[Update: A site visitor has mentioned he uses Camtasia software: “I’m also trying out Camtasia to help me prepare online software tutorials. Great to prepare training videos for students who missed one of my classes.” This is also great to know about. The 2011 text (see below) lists Camtasia Studio as one of a number of proven Screen Capture Software choices. Of Camtasia, the text notes: “This is a cross-platform solution that writes very small files. It can then write out to virtually any video format.” End of update]
I’ve spent hundreds of hours in recent years amassing a large quantity of video and sound files – related to local histories and stories – with the intention of learning to edit this great material.
I’ve also begun to focus upon editing such material on my own rather than relying upon the outsourcing of the process.
I’ve chosen Adobe Premiere Pro and associated Adobe Creative Cloud programs as the editing platform.
I’m delighted that many resources – including courses such as one I’m taking at Ryerson University – are available to help a person become proficient in professional video and sound editing.
I’m also pleased that I learned some years ago that getting a separate sound recording using good quality equipment such as a Zoom H4n recorder is essential when doing video interviews rather than depending upon a built-in microphone on a video camera.
The sound you pick up with an internal mic is helpful for later syncing of picture and sound but as a final sound track usually – that is, except in exceptional circumstances – it doesn’t work.

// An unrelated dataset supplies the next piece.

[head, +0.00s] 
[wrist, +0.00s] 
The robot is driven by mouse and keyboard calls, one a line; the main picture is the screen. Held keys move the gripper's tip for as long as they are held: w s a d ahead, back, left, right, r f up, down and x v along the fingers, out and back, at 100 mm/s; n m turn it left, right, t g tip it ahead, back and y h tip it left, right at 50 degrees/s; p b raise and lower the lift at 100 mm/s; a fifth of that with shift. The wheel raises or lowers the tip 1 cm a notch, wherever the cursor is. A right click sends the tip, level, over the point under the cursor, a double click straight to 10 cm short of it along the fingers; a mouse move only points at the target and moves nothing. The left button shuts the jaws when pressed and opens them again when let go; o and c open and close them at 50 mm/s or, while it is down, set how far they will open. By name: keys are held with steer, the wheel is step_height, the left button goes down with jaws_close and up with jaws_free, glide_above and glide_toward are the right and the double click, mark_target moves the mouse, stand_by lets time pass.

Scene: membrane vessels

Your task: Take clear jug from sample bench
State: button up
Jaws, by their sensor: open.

I also learned that it’s handy to record interviews with two video cameras so that – when you edit – you can vary the camera angle while maintaining the same sound track, to make it more interesting for the viewer.

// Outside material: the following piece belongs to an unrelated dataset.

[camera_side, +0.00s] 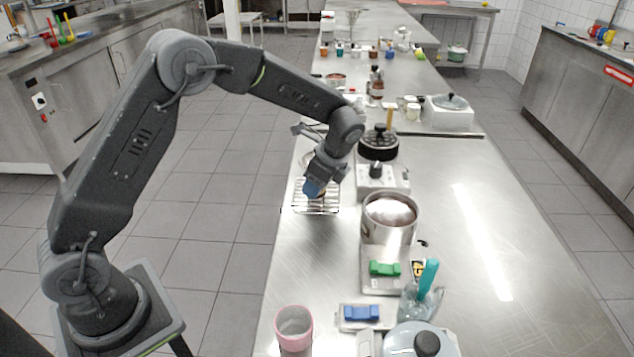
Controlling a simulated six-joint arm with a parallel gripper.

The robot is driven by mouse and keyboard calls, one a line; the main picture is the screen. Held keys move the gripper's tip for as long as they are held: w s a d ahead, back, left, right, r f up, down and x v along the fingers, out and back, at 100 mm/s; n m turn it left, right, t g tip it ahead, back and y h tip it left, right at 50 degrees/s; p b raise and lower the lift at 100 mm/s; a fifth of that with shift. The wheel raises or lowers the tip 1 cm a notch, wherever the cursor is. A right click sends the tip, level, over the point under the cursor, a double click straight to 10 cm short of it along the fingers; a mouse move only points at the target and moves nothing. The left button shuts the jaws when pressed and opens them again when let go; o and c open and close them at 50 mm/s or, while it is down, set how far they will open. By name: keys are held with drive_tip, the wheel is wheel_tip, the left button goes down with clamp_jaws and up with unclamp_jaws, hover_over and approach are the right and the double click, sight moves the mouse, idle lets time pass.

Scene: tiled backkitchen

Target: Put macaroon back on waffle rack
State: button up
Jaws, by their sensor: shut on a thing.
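My gripper (316,190) points down over the near part of a wire rack (316,209) at the left edge of the steel table. The gripper is shut on a small thing, taken to be the macaroon, low over the rack's bars. The gripper covers most of it, so its shape and colour are hard to make out. I cannot tell whether it touches the bars. The rack's front bars show bare; its far part is hidden behind my gripper and wrist.
Right of the rack stands an appliance with a black round top (378,143). A large steel pot (389,217) is nearer, with a green block (384,268), a blue block (361,312) and a pink cup (294,327) in front. The table's right side is clear.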

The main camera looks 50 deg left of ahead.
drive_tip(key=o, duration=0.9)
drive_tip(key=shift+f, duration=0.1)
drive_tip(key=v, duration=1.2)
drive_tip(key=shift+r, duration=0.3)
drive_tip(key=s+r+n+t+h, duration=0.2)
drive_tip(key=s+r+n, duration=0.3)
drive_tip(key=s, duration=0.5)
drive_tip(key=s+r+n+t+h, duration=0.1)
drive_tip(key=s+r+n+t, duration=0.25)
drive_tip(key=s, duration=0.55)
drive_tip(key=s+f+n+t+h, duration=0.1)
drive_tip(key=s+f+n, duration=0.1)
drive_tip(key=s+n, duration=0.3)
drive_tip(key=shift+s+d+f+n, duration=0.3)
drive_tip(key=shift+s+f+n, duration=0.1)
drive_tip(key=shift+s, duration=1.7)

History of nonlinear editing
The purpose of the present post is to highlight briefly an item on page 131 of Professional Web Video (2011) – a book I learned about from another book I’m reading: An Editor’s Guide to Adobe Premiere Pro (2013).
The 2011 text notes that the first nonlinear editing system was the CMX 600 introduced in 1971 by CMX Systems. Only six units, at close to $250,000 USD each (not adjusted for inflation), were put into use.
Many others tried to develop nonlinear systems in the 1980s including the EditDroid system invented by Lucasfilm. Twenty-five of them were produced according to the 2011 text. The company producing the system was sold to Avid Technology in 1983.
The Avid/1 was introduced in 1988. Originally, Avids were an offline tool; the final edits were reassembled in a linear editing suite.
In time, many industries started building programs on their Avids, then releasing them directly to broadcast. In 1993, industry experts at the Disney Channel built the Avid Media Composer with access to over seven terabytes of digital video data. In those years feature films began to be edited nonlinearly.
Among the tools that subsequently emerged was Adobe Premiere. A late entry was Apple, which began working with a project called Keygrip developed for Macromedia by a group of engineers that had left Adobe. Apple Final Cut Pro was unveiled in 1999.
Which way is the software market heading?
From other sources I have the sense that Final Cut Pro including Final Cut Pro Seven made a big splash – but the more recent Final Cut Pro X version has not, generally speaking, impressed professional video editors. For the moment, Adobe Premiere Pro is in favour and is taught at many film schools that until recently were teaching Final Cut Pro Seven. Of course, Final Cut Pro is still around – including among journalists at The Globe and Mail, using the FCPX version, as I understand – and let’s see where things are a year or two from now.
From what I have gathered to date, the Avid platform may be in a challenging situation with regard to keeping up with technological advances in competing platforms. It will be interesting to see how the platform fares in the next several years.
Back stories of interest include – with reference to video editing platforms: What is a consumer; what is a prosumer; what is a professional.
Relevant back stories also include: What business plans related to editing systems are in place at Adobe, Avid, and Apple respectively? As well: With changes in technology and content delivery platforms, in what direction is market share for video editing software evolving?
How much content are you working with?
I began with a focus on learning Apple iPhoto and iMovie but quickly realized I’m working with massive amounts of materials including video, sound, and photographs. That being the case, Adobe Photoshop Lightroom and Adobe Bridge – included in the Adobe Creative Cloud package – are the programs that I’m working with for basic file assembly purposes.
One of the features of Premiere Pro is that, because you can easily move back and forth very precisely when working with an audio file, it’s a useful platform for the transcribing of interviews.
On the hardware side, meanwhile, Apple remains clearly the choice for the video and sound editing that I have described.